For a successful submission the output would look like this.

{
    "job_data_err": "",
    "job_data_out": "",
    "job_file": "/home/test_user/firecrest/cfd276f40d7ee4f9d082b73b29a4d76e/script.sh",
    "job_file_err": "/home/test_user/firecrest/cfd276f40d7ee4f9d082b73b29a4d76e/slurm-2.out",
    "job_file_out": "/home/test_user/firecrest/cfd276f40d7ee4f9d082b73b29a4d76e/slurm-2.out",
    "jobid": 42,
    "result": "Job submitted"
}

From the returned fields, you can see the result of the job submission (result), the jobid, the location of the uploaded batch script (job_file) as well as the location of output (job_file_out) and error (job_file_err) files. Finally you also get the content of the beginning output and error file, but since the job probably hasn’t started running yet, it will be empty.

All requests that involve the scheduler will create a FirecREST task and be part of an internal queue. When you upload a batch script, FirecREST will create a new directory called firecrest, and a subdirectory there with the Firecrest task ID. It will upload the batchscript there and submit the job from this directory.

If you choose to submit the job with a batch script in the machine’s filesystem, with the option local_file=False, then FirecREST will submit the job from the directory of the batch script.

This method hides the multiple requests and will be blocking, but you can find more information about the job submission here.

Transfer of large files

For larger files the user cannot directly upload/download a file to/from FirecREST. A staging area will be used and the process will require multiple requests from the user.

External Download

For example in the external download process, the requested file will first have to be moved to the staging area. This could take a long time in case of a large file. When this process finishes, FirecREST will have created a dedicated space for this file and the user can download the file locally as many times as he wants. You can follow this process with the status codes of the task:

Status

Description

116

Started upload from filesystem to Object Storage

117

Upload from filesystem to Object Storage has finished successfully

118

Upload from filesystem to Object Storage has finished with errors

In code it would look like this:

# This call will only start the transfer of the file to the staging area
down_obj = client.external_download("cluster", "/remote/path/to/the/file")
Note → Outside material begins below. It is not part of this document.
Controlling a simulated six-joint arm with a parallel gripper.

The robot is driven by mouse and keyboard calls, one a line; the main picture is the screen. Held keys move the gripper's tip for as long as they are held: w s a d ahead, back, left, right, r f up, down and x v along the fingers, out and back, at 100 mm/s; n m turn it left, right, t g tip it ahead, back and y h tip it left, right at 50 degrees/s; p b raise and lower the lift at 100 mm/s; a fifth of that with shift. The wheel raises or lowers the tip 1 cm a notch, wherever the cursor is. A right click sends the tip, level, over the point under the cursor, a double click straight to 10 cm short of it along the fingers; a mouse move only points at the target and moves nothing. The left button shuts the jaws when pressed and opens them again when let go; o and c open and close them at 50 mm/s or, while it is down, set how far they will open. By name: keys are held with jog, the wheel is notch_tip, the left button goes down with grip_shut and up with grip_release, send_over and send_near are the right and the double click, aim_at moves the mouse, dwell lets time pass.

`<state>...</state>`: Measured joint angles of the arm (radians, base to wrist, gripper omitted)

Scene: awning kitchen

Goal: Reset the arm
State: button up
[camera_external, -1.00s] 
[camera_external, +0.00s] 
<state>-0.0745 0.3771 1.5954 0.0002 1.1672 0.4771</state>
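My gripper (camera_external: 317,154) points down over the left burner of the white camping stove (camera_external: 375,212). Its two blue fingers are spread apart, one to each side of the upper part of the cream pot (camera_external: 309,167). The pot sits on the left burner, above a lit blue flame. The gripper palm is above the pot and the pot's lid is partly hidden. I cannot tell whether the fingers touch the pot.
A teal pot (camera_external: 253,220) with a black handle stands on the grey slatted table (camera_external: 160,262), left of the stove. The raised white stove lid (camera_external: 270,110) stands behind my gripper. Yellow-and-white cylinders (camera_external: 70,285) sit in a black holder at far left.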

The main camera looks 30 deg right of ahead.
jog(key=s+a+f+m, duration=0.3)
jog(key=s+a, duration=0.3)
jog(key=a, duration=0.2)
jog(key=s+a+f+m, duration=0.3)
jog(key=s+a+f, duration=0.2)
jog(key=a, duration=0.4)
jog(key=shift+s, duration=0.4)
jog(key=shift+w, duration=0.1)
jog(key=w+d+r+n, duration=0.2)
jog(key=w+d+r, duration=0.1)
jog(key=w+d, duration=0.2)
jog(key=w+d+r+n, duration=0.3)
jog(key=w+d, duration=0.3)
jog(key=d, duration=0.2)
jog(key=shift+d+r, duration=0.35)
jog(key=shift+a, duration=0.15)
# You can follow the progress of the transfer through the status property
print(down_obj.status)

# As soon as down_obj.status is 117 we can proceed with the download to a local file
down_obj.finish_download("my_local_file")

You can download the file as many times as you want from the staging area. In case you want to get directly the link in the staging area you can call object_storage_data and finish the download in your prefered way.

The methods finish_download and object_storage_data are blocking, and they will keep making requests to FirecREST until the status of the task is 117 or 118. You could also use the status property of the object to poll with your prefered rate for task progress, before calling them.

Finally, when you finish your download it would be more safe to invalidate the link to the staging area, with the invalidate_object_storage_link method.

External Upload

The case of external upload is very similar. To upload a file you would have to ask for the link in the staging area and upload the file there. Even after uploading the file there, it will take some time for the file to appear in the filesystem. You can alway follow the status of the task with the status method and when the file has been successfully uploaded the status of the task will be 114.

Status

Description

110

Waiting for Form URL from Object Storage to be retrieved

111

Form URL from Object Storage received

112

Object Storage confirms that upload to Object Storage has finished

113

Download from Object Storage to server has started

114

Download from Object Storage to server has finished

115

Download from Object Storage error

The simplest way to do the uploading through pyFirecREST is as follows:

# This call will only create the link to Object Storage
up_obj = client.external_upload("cluster", "/path/to/local/file", "/remote/path/to/filesystem")

# As soon as up_obj.status is 111 we can proceed with the upload of local file to the staging area
up_obj.finish_upload()

# You can follow the progress of the transfer through the status property
print(up_obj.status)

But, as before, you can get the necessary components for the upload from the object_storage_data property. You can get the link, as well as all the necessary arguments for the request to Object Storage and the full command you could perform manually from the terminal.

Enable logging in your python code

The simplest way to enable logging in your code would be to add this in the beginning of your file:

import logging

logging.basicConfig(
    level=logging.INFO,
    format="%(levelname)s:%(name)s:%(message)s",
)

pyFirecREST has all of it’s messages in INFO level. If you want to avoid messages from other packages, you can do the following:

import logging

logging.basicConfig(
    level=logging.WARNING,
    format="%(levelname)s:%(name)s:%(message)s",
)
logging.getLogger("firecrest").setLevel(logging.INFO)

Handling of errors

The methods of the Firecrest, ExternalUpload and ExternalDownload objects can raise exceptions in case something goes wrong. When the error comes from the response of some request pyFirecREST will raise FirecrestException. In these cases you can manually examine all the responses from the requests in order to get more information, when the message is not informative enough. These responses are from the requests package of python and you can get all types of useful information from it, like the status code, the json response, the headers and more. Here is an example of the code that will handle those failures.

try:
    parameters = client.parameters()
    print(f"Firecrest parameters: {parameters}")
except fc.FirecrestException as e:
    # You can just print the exception to get more information about the type of error,
    # for example an invalid or expired token.
    print(e)
    # Or you can manually examine the responses.
    print(e.responses[-1])
except Exception as e:
    # You might also get regular exceptions in some cases. For example when you are
    # trying to upload a file that doesn't exist in your local filesystem.
    pass